Business Services Industry

CIT Reports Third Quarter Results

Business Wire, Oct 17, 2007

Credit Quality

* Net charge-offs as a percentage of average finance receivables were 0.46% (excluding home lending and student lending), up slightly from last quarter due to higher losses in the other consumer portfolios in the Consumer segment and flat with a year ago.

* 60 day owned delinquencies were 1.34% (excluding home lending and student lending), up from last quarter, primarily in Corporate Finance and international Vendor Finance, and flat with a year ago.

* Non-performing assets were 1.03% (excluding home lending and student lending), up from last quarter and down from last year.

* The percentages in the three preceding items exclude home lending and student lending, both the credit metric as well as the asset base.

* Net charge-offs in the home lending portfolio were $55.5 million, up from $38.4 million last quarter and $18.5 million last year. Home lending net charge-offs were not included in third quarter 2007 net charge-offs as losses on these receivables are reflected as a change in our LOCOM adjustment for the quarter.
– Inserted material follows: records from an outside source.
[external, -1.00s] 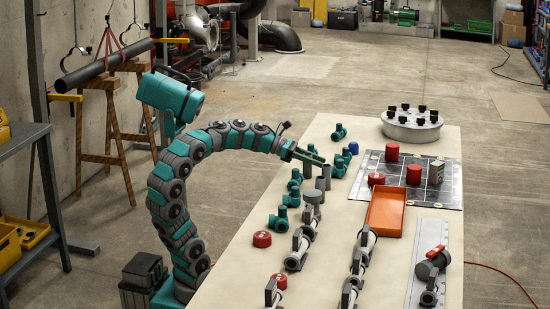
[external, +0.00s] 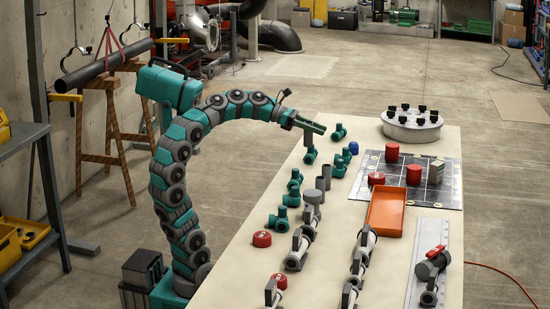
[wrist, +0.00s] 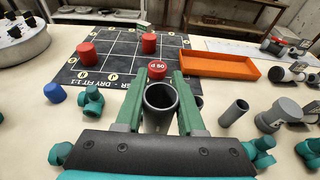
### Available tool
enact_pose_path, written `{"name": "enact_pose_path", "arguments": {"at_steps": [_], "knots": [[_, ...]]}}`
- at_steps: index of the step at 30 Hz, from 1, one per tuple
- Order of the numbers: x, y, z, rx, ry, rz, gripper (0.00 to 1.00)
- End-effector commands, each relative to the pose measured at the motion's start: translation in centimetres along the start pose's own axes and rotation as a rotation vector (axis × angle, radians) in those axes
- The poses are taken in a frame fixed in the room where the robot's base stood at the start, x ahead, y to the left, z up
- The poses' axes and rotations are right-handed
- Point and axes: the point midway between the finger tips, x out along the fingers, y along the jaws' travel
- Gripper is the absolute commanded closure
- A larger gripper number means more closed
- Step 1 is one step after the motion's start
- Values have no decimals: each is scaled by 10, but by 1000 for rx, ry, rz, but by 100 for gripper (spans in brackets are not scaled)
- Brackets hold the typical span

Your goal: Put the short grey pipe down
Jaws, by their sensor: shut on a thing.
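My gripper (external: 317,127) is shut on the short grey pipe (external: 308,138), which hangs roughly upright over the left part of the table. In the wrist view the grey pipe (wrist: 160,108) is between the two green fingers, its open round end facing me. Its lower end is hidden in the wrist view. In the external view it looks raised, with a green fitting (external: 310,156) just below it in the picture; I cannot tell the exact gap.
Two other grey pipes (external: 326,170) stand nearby on the cream table (external: 390,270). Green fittings (external: 291,200) line the left edge. A dark gridded mat (wrist: 112,62) with red caps, an orange tray (external: 386,212) and a blue cap (wrist: 54,92) are near. Bare table shows between them.

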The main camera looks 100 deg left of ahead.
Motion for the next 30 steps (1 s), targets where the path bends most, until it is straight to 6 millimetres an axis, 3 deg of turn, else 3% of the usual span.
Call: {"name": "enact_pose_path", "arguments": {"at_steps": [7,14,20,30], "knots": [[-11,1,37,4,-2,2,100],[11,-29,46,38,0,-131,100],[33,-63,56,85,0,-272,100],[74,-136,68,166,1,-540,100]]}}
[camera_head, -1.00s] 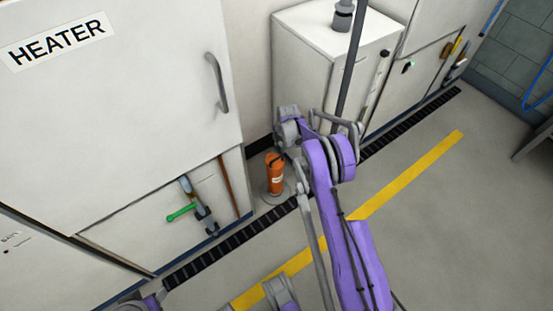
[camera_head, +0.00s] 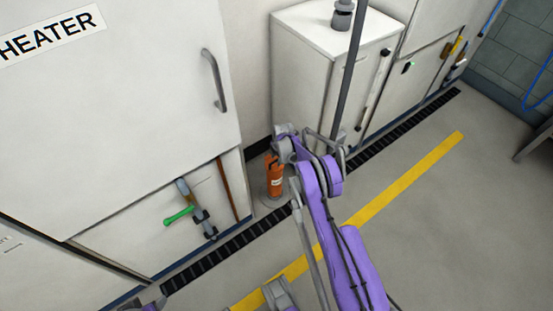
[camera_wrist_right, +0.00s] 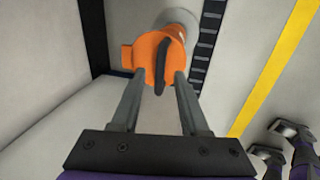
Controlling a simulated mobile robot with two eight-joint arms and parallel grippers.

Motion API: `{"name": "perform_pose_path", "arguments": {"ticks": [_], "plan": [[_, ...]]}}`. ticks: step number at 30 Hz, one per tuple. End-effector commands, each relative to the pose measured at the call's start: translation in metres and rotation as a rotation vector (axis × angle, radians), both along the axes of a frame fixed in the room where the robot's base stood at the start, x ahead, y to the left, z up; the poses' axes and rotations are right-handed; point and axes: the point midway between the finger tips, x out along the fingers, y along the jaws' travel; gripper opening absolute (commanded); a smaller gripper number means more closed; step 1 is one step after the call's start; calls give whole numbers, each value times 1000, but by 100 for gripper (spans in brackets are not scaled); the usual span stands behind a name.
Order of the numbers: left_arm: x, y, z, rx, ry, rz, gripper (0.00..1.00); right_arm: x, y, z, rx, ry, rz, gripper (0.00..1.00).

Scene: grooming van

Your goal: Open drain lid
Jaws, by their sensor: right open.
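A round grey disc (camera_head: 284,196) lies on the floor by the wall and may be the drain lid; it also shows in the right wrist view (camera_wrist_right: 186,17). An orange cylinder (camera_head: 275,181) with a dark handle stands on it and hides much of it. My right gripper (camera_wrist_right: 159,76) is open above the cylinder. In the right wrist view, its fingertips are on either side of the top of the orange cylinder (camera_wrist_right: 150,50), with the dark handle between them. I cannot tell if they touch it.
A black slotted floor channel (camera_head: 235,243) runs along the cabinets, with a yellow line (camera_head: 405,180) beside it. The heater cabinet (camera_head: 120,120) is close on the left and a white cabinet (camera_head: 308,75) behind.

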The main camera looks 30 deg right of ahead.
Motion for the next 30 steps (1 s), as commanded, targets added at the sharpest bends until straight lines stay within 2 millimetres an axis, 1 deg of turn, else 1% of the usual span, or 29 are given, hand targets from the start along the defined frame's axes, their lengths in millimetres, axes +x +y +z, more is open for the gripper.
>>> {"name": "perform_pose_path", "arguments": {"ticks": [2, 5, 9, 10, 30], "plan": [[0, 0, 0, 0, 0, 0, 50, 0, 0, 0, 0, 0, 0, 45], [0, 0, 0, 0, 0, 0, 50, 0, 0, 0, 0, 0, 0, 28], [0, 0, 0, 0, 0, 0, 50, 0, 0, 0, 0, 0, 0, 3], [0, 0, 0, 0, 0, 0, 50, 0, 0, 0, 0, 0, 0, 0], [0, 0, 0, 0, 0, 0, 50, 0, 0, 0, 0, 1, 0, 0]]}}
* Reserves for credit losses increased $27 million from June 30, 2007. Excluding specific reserves, U.S. Government guaranteed student loans and home loans, the reserve was 1.20% of finance receivables, down slightly from last quarter reflecting seasonal growth in factoring and essentially flat with last year.

Expenses

* Salaries and general operating expenses were down 3% from last quarter and up 5% from a year ago. Lower headcount, legal fees, advertising and variable compensation accruals were offset by higher expenses related to the acquisition of a mergers and acquisition advisory firm. The increase from last year primarily relates to costs associated with various acquisitions, partially offset by expense reduction initiatives.

* The provision for severance and real estate exit activities totaled $42 million, which included provisions for the elimination of approximately 600 positions, primarily in our home lending business. Approximately 400 of these positions were eliminated in the third quarter, with the remaining scheduled to terminate in the fourth quarter.

* Employee headcount totaled approximately 7,010 at September 30, 2007, down from 7,310 last quarter and 7,200 a year ago.

Income Tax Provision

* The third quarter results included a $95.6 million tax benefit on a $133.3 million pretax loss.

* Excluding the home lending adjustment, the third quarter effective tax rate approximated 25%. On a go-forward basis, the annual effective tax rate is anticipated to approximate 27%.

Volume and Assets

* Origination volume for the quarter, excluding factoring and home lending, was $8.6 billion, down from $9.4 billion last quarter and $9.0 billion a year ago. Solid new business volume in Transportation Finance and Vendor Finance was offset by lower Corporate Finance originations, reflecting the sale of the construction business and softer market conditions. The decline from last year is due to the construction business sale and lower healthcare volumes.